FRANKNESS AND HONESTY

Not all adults are so uptight on sexual matters. Some scientists, psychologits, psychiatrists and others are frankly and honestly telling it like it is. For example, in answering a question about homosexual behavior, many years ago psychiatrist Blanche M. Baker wrote, "I regard it as one of our mamalian heritages of complex origins, so widespread in the animal kingdom that no serious student should consider it to be unnatural but merely a variation of commonly accepted sexual behavior."

A fear which many parents, teachers and others often express is that harm may result if young people are given honest answers to sexual questions. The most extreme reactions of all center around fears about sexual contacts between youth and older persons. It is thought that this must somehow leave a lifetime mark upon a young boy or girl, despite the fact that there is little or no scientific evidence to support such a belief.

On the contrary, many studies have shown that youngsters soon forget the experience, provided their elders do not surround the incident with tension and alarm. The younger the child the more true this seems to be.
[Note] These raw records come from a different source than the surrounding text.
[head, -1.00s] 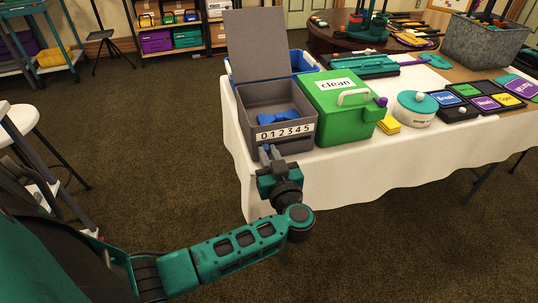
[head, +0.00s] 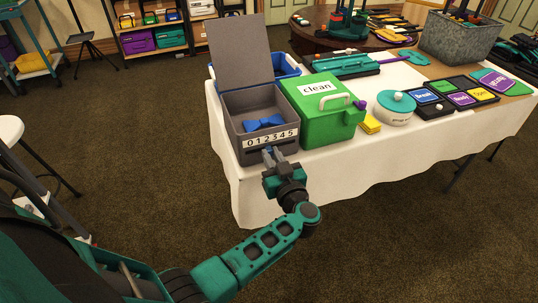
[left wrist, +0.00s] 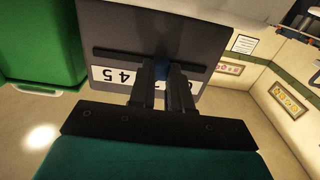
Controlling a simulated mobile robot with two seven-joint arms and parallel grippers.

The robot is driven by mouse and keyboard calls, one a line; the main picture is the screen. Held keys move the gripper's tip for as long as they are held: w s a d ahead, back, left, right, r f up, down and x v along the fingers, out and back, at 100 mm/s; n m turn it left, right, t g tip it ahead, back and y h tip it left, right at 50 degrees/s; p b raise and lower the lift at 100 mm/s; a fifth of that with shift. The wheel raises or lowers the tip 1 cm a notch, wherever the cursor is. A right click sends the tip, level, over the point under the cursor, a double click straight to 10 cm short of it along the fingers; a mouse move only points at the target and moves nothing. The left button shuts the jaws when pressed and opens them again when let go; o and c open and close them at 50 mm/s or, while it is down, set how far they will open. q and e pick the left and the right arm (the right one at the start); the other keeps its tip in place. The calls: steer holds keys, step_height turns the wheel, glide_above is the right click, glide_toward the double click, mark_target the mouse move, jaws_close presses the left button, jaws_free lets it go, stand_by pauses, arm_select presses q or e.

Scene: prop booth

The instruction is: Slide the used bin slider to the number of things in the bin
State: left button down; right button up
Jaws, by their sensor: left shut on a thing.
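The used bin is a grey box (head: 232,116) with its lid standing open, at the near left corner of the table. A blue bow tie (head: 263,123) lies inside; the front wall hides part of the floor. A white strip with digits 0 to 5 (head: 287,135) runs along its front; it also shows in the left wrist view (left wrist: 103,74). My left gripper (head: 270,153) is at the front, just below the strip, near the 2 or 3. In the left wrist view its fingers (left wrist: 164,84) are shut on the small blue slider (left wrist: 161,69) and cover some digits.
A green box marked clean (head: 311,121) stands close on the right of the bin. A blue crate (head: 288,66) is behind.

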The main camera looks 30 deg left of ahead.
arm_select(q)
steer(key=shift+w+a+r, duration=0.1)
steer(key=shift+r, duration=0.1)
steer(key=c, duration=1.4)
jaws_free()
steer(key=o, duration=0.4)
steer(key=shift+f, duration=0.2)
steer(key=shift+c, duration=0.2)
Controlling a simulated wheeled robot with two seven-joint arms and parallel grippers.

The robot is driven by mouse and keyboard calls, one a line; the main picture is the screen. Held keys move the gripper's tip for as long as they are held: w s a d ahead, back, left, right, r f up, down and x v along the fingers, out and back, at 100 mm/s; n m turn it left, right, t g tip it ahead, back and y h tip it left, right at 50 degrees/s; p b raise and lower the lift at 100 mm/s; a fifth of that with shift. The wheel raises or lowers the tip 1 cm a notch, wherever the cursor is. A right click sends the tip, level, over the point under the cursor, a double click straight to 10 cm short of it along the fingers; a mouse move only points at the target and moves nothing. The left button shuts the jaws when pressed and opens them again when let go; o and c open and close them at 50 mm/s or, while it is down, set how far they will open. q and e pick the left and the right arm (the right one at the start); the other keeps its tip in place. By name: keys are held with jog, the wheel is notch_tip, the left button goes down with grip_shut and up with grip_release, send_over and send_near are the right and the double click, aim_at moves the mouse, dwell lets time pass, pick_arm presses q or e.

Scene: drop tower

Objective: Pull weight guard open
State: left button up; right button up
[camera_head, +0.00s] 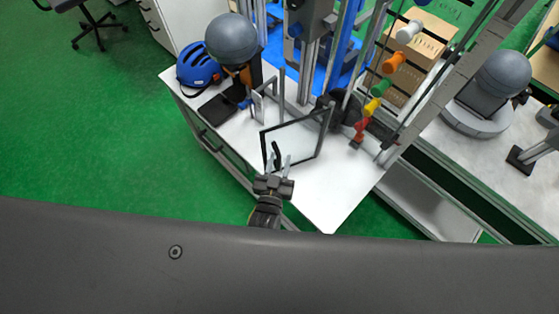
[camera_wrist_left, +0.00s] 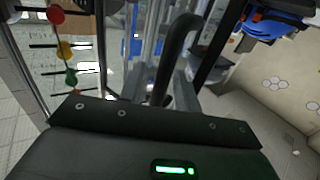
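The weight guard (camera_head: 262,147) is a clear panel in a black frame, standing upright on the white table in front of the tower. A curved black handle (camera_head: 276,152) is on its near left side; it also shows large in the left wrist view (camera_wrist_left: 177,45). My left gripper (camera_head: 279,164) is at the handle, its two light fingers apart with the handle between them. In the left wrist view, my left gripper (camera_wrist_left: 168,88) has the lower end of the handle between its fingers; whether they touch it is unclear. My right gripper is not in view.
A blue helmet (camera_head: 198,68) and a grey ball (camera_head: 232,39) are at the table's back left. Coloured knobs, including a red one (camera_head: 359,130), line a rod on the right. The white table (camera_head: 335,198) is clear at its front right corner.

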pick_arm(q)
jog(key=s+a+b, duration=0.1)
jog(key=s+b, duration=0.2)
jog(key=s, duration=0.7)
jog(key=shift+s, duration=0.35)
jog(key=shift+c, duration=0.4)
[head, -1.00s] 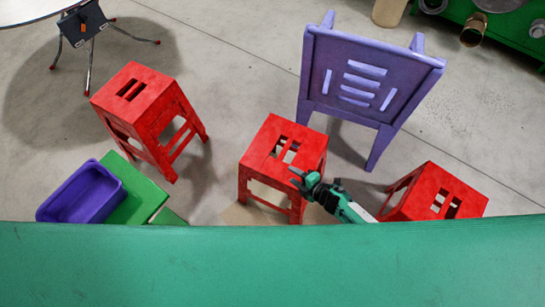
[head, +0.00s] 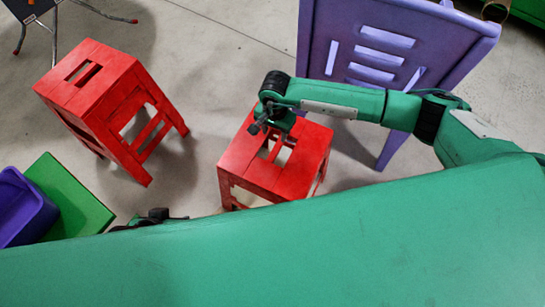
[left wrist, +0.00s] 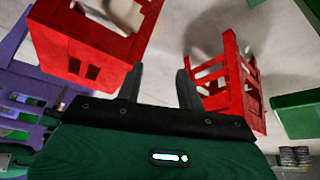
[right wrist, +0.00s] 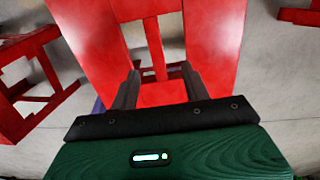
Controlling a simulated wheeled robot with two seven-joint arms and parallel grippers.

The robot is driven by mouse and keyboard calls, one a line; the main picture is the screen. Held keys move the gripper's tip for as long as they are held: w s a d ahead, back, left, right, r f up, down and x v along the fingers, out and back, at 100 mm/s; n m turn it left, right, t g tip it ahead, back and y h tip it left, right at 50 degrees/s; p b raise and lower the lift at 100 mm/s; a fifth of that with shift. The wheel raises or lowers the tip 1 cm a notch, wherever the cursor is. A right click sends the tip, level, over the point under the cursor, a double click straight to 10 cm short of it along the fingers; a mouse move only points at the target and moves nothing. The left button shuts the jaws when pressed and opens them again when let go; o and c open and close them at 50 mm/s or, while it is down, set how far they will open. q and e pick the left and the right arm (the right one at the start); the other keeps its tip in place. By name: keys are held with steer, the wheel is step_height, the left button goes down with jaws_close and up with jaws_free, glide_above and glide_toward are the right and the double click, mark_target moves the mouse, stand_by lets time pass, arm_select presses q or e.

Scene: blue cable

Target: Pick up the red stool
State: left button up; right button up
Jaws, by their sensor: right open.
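Several red stools stand on the floor. My right gripper (head: 264,128) is open and points down at the slotted seat of the middle red stool (head: 240,158). In the right wrist view this stool (right wrist: 215,35) fills the middle, with my open fingers (right wrist: 161,85) over it; I cannot tell if they touch it. Another red stool (head: 100,95) stands at the left. My left gripper shows only in part at the lower left of the head view (head: 150,217). In the left wrist view its fingers (left wrist: 160,85) are apart and empty, with red stools on both sides.
A purple chair (head: 400,50) stands just behind and right of the middle stool, under my right arm. A purple bin (head: 22,208) and a green block (head: 72,200) are at the lower left. Grey floor lies clear between the two stools.

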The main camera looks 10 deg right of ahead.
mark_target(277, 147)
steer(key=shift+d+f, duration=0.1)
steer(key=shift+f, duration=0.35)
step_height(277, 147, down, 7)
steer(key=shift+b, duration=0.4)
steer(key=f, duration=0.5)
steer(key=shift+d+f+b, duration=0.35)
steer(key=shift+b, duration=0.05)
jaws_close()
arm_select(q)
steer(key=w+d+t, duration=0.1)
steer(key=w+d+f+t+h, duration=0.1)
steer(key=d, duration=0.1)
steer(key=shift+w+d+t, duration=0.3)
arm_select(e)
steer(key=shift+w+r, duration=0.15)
With puberty the whole situation changes, for puberty marks the approach of adulthood and, whether parents acknowledge it or not, many an adolescent boy or girl is by this time actively reaching out for levels of relationship not to be found at home. This explains the fact, often pointed out, that in many so-called seductions the seducer is the youth and not the older partner, but parents do not like to think of their children in such a light, so they raise the cry of "child molestation." To many teen-agers this smacks both of adult hypocrisy and laughable ignorance.